[Robot trajectory data]
- - - - -

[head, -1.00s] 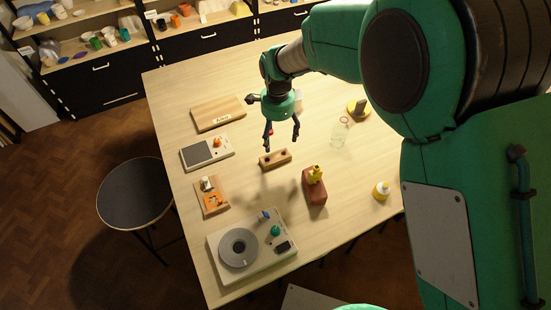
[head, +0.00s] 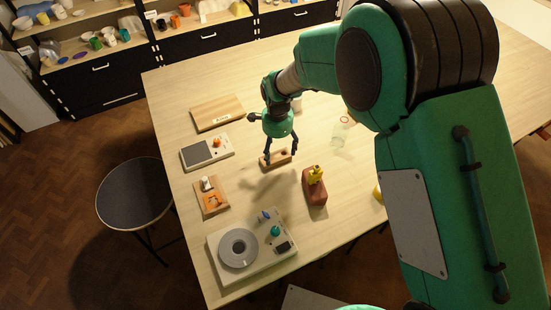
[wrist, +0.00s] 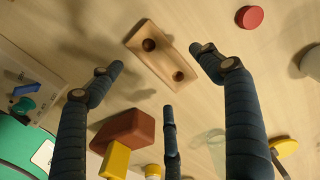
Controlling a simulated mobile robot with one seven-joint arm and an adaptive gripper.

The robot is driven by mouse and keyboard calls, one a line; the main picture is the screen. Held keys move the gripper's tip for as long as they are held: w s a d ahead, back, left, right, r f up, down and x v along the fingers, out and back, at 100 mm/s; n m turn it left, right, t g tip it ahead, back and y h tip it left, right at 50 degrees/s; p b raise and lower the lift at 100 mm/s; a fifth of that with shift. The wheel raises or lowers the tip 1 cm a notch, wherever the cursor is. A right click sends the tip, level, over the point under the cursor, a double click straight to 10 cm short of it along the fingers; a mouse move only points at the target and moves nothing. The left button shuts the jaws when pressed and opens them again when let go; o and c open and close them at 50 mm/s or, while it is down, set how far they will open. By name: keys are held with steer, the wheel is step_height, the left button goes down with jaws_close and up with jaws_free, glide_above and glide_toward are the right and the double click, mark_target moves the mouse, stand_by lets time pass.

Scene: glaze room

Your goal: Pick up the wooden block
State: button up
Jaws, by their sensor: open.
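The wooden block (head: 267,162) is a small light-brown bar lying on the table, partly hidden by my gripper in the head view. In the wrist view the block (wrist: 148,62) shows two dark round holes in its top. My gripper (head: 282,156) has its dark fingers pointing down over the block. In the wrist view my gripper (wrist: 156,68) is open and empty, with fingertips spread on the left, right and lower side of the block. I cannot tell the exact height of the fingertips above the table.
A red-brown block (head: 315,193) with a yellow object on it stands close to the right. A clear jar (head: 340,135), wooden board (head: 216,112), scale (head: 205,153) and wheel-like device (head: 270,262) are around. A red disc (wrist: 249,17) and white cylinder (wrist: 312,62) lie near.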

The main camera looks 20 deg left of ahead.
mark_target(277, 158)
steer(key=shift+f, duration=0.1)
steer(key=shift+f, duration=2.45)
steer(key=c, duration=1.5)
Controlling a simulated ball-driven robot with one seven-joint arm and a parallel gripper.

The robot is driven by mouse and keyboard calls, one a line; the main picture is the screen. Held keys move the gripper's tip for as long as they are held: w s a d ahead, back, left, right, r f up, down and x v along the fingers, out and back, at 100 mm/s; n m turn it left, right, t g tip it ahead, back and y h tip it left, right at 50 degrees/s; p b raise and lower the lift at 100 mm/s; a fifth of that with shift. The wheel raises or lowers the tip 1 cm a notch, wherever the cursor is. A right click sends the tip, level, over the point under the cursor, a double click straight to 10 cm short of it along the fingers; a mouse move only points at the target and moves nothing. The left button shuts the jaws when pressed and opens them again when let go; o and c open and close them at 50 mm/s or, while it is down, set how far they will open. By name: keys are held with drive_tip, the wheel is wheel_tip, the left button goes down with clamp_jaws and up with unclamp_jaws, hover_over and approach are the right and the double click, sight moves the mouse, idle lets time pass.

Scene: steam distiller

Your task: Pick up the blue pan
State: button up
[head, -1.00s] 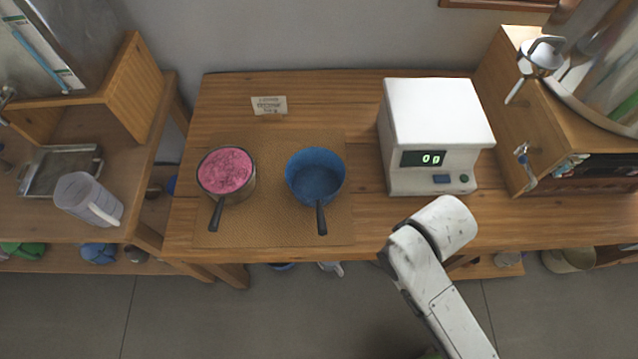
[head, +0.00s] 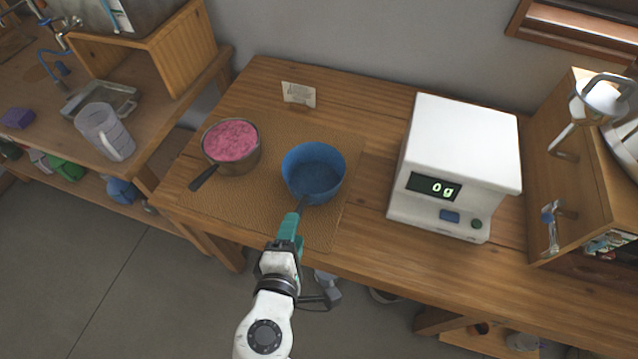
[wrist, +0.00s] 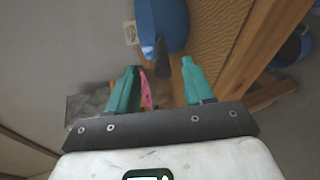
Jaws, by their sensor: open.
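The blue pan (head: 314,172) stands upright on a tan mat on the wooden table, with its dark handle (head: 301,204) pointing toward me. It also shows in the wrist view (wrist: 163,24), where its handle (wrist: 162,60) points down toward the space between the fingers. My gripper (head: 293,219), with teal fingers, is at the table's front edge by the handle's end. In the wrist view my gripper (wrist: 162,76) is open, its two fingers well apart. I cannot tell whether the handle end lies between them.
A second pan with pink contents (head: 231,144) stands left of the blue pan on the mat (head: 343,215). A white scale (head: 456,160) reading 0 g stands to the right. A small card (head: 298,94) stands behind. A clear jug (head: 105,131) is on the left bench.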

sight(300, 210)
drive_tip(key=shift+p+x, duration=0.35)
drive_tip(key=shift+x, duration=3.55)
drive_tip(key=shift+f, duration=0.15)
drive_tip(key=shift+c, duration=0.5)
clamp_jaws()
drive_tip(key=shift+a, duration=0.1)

- - - - -

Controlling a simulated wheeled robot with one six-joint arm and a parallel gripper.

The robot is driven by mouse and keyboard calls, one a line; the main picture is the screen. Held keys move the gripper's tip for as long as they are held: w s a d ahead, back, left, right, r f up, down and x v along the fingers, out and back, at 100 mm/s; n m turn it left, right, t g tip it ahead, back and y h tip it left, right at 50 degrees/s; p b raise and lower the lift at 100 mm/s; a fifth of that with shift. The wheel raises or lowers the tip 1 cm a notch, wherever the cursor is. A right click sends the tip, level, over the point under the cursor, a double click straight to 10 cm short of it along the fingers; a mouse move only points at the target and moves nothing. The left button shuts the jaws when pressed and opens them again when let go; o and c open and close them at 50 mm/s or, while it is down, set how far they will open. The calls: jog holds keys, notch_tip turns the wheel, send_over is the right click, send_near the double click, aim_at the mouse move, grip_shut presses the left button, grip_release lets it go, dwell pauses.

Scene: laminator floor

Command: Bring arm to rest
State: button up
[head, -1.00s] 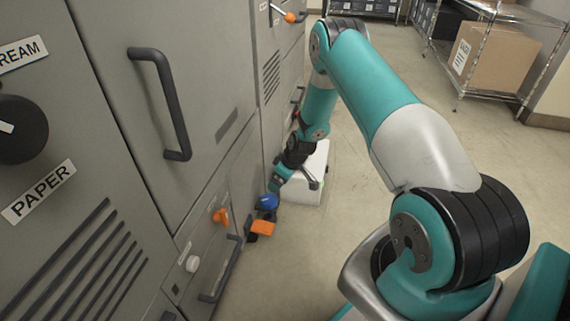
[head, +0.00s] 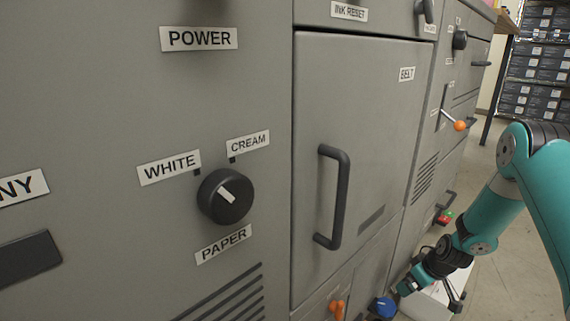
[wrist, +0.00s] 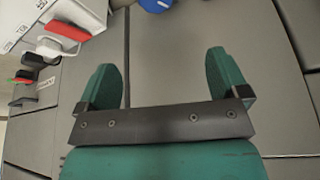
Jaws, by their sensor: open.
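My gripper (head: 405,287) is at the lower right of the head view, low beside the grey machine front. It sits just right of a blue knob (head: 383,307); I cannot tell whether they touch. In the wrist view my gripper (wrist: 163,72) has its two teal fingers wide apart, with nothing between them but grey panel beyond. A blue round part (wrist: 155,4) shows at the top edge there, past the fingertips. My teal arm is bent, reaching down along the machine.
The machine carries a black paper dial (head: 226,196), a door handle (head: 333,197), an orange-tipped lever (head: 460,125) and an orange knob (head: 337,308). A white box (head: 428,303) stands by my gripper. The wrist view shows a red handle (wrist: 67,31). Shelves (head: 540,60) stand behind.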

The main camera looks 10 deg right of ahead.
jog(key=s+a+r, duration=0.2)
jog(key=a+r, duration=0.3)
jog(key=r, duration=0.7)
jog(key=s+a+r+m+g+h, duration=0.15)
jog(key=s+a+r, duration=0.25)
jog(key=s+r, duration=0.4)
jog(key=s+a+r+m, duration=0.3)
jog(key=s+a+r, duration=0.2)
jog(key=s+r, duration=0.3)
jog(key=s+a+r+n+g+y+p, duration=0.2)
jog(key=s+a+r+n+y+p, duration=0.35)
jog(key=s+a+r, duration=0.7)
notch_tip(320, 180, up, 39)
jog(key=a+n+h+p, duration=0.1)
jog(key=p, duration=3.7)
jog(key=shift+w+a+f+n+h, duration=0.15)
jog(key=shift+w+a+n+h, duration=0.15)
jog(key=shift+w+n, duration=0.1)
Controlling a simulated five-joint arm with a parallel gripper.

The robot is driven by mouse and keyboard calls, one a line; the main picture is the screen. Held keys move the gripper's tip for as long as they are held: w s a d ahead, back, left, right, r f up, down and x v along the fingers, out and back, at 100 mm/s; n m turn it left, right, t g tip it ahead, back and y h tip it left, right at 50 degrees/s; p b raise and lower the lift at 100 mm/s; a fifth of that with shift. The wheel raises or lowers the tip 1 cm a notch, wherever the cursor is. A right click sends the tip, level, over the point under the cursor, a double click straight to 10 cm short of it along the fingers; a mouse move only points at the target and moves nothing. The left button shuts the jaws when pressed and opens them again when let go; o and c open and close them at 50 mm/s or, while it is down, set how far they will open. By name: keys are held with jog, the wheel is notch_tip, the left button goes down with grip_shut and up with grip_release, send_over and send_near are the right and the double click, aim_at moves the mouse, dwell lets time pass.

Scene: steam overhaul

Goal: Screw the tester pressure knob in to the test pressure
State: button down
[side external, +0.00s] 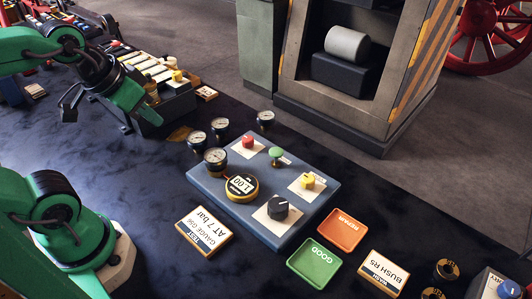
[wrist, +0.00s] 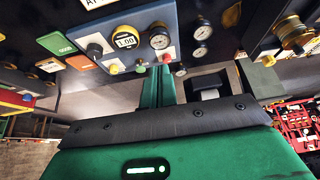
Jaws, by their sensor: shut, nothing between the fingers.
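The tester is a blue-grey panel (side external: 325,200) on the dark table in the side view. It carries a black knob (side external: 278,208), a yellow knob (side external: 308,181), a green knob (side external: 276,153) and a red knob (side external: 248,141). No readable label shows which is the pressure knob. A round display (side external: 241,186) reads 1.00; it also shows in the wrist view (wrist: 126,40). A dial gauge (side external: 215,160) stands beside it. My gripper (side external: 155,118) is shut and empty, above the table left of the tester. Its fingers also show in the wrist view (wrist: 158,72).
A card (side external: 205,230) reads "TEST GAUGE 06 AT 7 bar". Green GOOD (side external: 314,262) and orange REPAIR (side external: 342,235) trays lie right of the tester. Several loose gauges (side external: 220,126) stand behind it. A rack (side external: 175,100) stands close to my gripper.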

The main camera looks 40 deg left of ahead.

- - - - -

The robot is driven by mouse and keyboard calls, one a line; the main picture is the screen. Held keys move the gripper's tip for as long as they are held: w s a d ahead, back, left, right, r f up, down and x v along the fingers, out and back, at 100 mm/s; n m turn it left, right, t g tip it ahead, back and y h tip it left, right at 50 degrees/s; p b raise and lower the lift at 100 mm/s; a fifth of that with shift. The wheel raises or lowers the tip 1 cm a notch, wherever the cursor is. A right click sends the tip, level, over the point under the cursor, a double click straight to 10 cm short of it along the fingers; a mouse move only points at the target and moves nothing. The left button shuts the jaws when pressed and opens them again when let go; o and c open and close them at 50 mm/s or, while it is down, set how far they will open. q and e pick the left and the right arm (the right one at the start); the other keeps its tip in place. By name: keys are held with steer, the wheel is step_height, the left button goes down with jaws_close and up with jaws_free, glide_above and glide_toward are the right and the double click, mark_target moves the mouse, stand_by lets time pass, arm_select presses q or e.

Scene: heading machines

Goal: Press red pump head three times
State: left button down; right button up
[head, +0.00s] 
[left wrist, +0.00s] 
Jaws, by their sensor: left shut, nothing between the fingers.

- - - - -

- [Exercise]: Look through the entries and return every line where "steam" appears.

- [Complete output]:
Scene: steam distiller
Scene: steam overhaul

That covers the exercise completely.